--- Required task ---
Look in the data below for the line that contains "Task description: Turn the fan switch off". Copy that line and the remaining lines exactly.

═══

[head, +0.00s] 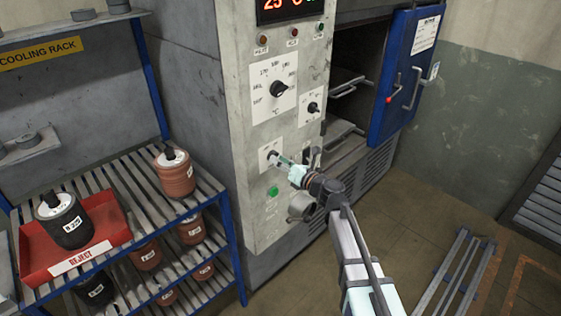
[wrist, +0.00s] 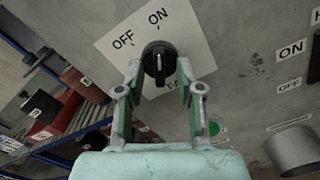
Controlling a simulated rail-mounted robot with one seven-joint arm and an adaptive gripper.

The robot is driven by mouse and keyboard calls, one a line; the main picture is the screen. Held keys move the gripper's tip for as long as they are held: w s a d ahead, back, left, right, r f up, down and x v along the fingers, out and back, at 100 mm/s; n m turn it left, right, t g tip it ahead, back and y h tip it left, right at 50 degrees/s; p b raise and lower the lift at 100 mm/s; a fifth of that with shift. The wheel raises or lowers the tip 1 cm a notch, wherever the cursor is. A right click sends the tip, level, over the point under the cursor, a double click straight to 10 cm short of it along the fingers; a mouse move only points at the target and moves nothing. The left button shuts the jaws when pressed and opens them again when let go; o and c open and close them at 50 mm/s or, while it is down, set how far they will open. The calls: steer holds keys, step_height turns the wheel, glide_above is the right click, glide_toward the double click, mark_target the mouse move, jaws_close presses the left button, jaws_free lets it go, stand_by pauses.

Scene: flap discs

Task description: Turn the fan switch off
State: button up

═══

--- Answer for this exercise ---
Task description: Turn the fan switch off
State: button up

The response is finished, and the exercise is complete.